What is required: From the listing below, pick out each line with the word "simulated".

Input for this task:
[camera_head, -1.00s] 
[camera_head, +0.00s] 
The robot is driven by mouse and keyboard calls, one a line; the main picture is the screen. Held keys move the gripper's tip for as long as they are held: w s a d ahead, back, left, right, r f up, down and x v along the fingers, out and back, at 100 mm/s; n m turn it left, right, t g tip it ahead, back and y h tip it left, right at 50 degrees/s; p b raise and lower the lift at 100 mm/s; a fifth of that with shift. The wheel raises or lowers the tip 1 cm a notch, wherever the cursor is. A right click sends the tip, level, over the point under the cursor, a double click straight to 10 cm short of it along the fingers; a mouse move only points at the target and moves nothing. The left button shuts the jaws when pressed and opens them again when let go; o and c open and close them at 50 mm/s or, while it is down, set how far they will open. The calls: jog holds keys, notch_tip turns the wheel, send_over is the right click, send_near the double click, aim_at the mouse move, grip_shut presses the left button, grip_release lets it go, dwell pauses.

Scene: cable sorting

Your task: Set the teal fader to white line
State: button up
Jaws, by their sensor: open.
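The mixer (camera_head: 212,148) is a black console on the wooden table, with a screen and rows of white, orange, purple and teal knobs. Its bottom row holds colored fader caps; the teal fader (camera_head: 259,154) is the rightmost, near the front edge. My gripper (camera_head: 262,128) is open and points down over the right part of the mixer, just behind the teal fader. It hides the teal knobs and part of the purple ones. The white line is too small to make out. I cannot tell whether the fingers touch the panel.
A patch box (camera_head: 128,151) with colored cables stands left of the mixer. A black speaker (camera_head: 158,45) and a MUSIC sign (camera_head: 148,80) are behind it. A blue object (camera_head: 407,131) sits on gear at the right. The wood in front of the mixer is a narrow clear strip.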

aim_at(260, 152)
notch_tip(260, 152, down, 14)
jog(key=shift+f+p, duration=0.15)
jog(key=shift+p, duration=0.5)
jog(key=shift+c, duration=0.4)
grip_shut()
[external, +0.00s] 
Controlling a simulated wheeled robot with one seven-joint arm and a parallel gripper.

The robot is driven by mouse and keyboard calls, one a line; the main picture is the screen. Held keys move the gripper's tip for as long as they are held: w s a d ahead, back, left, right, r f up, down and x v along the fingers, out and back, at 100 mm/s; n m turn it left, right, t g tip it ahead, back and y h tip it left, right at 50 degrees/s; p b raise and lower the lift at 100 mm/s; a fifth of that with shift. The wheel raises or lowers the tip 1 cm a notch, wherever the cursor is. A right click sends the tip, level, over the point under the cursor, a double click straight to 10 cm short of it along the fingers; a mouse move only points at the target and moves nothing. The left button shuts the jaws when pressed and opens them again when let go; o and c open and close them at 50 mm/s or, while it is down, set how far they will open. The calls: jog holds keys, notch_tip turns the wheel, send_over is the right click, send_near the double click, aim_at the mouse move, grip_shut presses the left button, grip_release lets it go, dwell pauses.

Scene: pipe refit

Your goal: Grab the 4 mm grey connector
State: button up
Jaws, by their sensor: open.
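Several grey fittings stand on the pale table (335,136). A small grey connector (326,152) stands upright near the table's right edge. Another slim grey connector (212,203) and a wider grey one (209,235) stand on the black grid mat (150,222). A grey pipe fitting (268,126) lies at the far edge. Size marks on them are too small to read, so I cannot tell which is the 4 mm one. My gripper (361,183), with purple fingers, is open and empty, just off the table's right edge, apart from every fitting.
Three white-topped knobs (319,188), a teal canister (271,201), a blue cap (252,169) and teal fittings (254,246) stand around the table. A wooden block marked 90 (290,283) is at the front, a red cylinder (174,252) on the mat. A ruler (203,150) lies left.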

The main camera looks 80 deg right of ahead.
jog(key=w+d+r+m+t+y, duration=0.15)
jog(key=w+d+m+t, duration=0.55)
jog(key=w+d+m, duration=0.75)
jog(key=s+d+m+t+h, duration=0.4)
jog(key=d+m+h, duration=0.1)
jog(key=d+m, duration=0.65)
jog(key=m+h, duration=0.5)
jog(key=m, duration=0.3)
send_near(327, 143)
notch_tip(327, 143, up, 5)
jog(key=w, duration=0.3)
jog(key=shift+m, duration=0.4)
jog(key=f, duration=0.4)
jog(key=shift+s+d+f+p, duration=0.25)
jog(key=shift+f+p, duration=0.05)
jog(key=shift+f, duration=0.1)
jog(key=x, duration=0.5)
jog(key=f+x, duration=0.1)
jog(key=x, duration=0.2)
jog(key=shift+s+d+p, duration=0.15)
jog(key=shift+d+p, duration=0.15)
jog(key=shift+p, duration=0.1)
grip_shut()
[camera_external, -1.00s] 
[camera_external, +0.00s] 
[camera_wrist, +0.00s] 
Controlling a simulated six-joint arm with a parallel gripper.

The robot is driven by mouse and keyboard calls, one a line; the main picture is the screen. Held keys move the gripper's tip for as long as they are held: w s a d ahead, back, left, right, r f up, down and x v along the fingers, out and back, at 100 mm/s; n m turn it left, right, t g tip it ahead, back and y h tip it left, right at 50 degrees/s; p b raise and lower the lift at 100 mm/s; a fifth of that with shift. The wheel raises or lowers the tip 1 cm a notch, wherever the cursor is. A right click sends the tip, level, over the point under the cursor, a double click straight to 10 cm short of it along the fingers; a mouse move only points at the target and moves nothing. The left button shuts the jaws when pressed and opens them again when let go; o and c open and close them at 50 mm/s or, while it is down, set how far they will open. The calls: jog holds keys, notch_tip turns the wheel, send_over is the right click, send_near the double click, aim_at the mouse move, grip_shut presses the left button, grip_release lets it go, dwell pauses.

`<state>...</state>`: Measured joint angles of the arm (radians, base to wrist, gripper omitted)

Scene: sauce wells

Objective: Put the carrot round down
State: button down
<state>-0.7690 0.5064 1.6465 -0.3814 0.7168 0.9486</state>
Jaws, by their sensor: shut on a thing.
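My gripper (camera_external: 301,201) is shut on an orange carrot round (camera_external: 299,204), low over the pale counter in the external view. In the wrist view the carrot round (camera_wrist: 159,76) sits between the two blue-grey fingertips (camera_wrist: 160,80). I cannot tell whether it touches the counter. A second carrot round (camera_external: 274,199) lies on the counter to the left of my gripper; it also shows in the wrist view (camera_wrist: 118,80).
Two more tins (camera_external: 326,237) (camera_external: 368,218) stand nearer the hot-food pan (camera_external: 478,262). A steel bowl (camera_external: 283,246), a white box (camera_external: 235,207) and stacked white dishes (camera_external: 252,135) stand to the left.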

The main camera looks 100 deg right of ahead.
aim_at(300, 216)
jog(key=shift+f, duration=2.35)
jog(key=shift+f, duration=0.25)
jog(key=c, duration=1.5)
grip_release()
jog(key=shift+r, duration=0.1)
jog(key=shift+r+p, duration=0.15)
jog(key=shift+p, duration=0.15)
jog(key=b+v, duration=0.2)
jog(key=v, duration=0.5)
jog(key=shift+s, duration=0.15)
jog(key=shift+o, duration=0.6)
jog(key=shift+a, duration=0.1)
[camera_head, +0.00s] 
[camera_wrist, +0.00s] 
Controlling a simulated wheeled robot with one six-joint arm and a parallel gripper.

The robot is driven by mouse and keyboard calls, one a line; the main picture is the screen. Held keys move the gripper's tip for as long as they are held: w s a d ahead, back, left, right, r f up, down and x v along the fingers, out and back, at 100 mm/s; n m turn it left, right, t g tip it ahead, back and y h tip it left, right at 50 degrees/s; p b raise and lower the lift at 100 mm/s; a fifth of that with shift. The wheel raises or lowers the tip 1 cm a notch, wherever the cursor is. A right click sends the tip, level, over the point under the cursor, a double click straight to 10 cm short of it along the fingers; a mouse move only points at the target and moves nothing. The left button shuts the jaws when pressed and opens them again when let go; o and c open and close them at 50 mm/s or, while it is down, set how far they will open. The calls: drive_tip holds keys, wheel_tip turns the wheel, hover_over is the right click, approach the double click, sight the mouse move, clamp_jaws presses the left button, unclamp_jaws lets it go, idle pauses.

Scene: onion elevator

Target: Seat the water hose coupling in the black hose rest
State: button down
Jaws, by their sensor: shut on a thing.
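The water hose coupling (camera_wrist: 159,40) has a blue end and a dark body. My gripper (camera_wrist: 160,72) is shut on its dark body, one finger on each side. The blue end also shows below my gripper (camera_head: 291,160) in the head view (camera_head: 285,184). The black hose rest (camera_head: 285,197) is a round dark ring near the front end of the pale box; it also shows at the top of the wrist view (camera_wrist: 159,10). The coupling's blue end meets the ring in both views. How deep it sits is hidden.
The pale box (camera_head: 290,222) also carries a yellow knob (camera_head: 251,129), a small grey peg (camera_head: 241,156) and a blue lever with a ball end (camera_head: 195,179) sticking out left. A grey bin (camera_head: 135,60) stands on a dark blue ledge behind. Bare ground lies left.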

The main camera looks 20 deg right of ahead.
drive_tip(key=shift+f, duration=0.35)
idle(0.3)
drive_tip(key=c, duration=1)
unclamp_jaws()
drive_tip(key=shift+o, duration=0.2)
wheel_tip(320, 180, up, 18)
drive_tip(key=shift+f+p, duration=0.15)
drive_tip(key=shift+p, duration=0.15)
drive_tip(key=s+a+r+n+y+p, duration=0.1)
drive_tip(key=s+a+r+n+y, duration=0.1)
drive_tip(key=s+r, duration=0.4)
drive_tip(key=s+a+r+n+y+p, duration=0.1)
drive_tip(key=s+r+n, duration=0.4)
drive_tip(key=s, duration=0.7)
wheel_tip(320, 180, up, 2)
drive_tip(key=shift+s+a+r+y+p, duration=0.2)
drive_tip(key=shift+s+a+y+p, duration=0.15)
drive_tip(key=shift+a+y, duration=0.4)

Correct result:
Controlling a simulated wheeled robot with one seven-joint arm and a parallel gripper.
Controlling a simulated six-joint arm with a parallel gripper.
Controlling a simulated wheeled robot with one six-joint arm and a parallel gripper.

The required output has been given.